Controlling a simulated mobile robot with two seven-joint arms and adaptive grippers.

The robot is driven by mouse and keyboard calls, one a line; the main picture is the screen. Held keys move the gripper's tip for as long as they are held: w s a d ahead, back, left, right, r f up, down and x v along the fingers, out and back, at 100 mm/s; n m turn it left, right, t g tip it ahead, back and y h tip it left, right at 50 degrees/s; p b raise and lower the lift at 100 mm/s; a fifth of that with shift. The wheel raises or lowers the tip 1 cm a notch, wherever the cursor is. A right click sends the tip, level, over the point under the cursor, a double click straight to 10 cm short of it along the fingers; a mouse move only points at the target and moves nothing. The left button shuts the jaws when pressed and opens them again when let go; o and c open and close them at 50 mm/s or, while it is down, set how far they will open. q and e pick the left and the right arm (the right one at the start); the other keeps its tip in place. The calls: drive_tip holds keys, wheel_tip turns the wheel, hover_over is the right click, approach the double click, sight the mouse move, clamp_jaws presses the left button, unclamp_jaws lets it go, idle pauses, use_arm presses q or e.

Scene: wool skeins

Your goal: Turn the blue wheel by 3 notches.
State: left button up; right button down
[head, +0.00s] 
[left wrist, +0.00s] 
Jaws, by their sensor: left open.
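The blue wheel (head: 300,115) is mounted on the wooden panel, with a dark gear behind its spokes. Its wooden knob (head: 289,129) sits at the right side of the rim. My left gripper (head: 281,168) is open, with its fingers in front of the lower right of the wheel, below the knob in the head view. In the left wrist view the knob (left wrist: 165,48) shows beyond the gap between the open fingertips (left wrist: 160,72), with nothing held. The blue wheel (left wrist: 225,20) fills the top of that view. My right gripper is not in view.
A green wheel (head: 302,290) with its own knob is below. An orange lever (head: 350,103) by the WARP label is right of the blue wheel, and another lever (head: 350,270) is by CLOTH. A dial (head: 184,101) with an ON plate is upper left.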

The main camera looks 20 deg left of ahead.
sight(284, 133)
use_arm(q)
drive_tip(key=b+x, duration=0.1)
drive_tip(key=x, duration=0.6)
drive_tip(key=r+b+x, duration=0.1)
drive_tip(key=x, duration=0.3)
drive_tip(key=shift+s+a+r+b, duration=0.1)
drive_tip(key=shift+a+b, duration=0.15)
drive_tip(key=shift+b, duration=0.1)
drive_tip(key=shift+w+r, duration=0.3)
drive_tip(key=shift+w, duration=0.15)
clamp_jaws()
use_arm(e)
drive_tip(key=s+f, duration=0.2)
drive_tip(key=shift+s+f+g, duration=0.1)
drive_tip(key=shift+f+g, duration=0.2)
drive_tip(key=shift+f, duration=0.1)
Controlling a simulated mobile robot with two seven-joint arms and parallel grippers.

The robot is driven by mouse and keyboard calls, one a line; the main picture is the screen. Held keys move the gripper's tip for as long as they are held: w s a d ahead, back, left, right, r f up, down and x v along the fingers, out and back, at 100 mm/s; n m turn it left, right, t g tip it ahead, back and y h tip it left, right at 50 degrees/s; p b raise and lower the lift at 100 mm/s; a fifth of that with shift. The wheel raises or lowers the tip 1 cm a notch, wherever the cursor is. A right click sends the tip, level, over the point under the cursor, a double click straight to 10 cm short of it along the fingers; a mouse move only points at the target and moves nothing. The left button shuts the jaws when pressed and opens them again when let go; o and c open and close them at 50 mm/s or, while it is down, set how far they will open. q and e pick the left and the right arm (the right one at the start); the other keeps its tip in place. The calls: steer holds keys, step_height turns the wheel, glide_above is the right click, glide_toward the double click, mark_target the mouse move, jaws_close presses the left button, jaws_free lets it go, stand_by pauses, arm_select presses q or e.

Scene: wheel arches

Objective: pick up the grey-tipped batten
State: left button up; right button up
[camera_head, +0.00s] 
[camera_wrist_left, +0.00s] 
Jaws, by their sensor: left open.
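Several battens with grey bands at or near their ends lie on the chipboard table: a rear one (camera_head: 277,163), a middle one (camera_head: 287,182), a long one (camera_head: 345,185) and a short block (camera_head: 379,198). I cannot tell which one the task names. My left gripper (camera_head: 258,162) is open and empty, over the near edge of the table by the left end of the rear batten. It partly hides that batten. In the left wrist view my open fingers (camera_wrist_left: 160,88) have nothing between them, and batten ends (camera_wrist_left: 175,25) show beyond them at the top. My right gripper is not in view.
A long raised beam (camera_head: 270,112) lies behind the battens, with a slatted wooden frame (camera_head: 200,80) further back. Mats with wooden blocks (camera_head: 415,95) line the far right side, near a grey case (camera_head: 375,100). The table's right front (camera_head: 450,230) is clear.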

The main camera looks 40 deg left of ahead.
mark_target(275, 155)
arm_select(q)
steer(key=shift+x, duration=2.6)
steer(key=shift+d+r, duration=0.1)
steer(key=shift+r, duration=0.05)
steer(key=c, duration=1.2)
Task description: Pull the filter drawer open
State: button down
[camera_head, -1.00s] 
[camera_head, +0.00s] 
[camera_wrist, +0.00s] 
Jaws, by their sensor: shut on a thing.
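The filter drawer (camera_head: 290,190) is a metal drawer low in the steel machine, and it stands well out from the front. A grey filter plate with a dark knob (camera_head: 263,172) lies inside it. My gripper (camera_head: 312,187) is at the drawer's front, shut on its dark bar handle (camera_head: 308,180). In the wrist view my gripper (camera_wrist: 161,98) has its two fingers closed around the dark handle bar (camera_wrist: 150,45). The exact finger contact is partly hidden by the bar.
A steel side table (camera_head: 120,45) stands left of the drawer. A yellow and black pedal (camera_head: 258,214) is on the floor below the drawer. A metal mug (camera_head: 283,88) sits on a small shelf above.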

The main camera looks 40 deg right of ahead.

----------

Exercise directions:
Everything from the line with "Task description: Pull the filter drawer open" through the line with "[camera_wrist, +0.00s]", both ends included, should be repeated exactly; nothing else should appear.

Exercise answer:
Task description: Pull the filter drawer open
State: button down
[camera_head, -1.00s] 
[camera_head, +0.00s] 
[camera_wrist, +0.00s] 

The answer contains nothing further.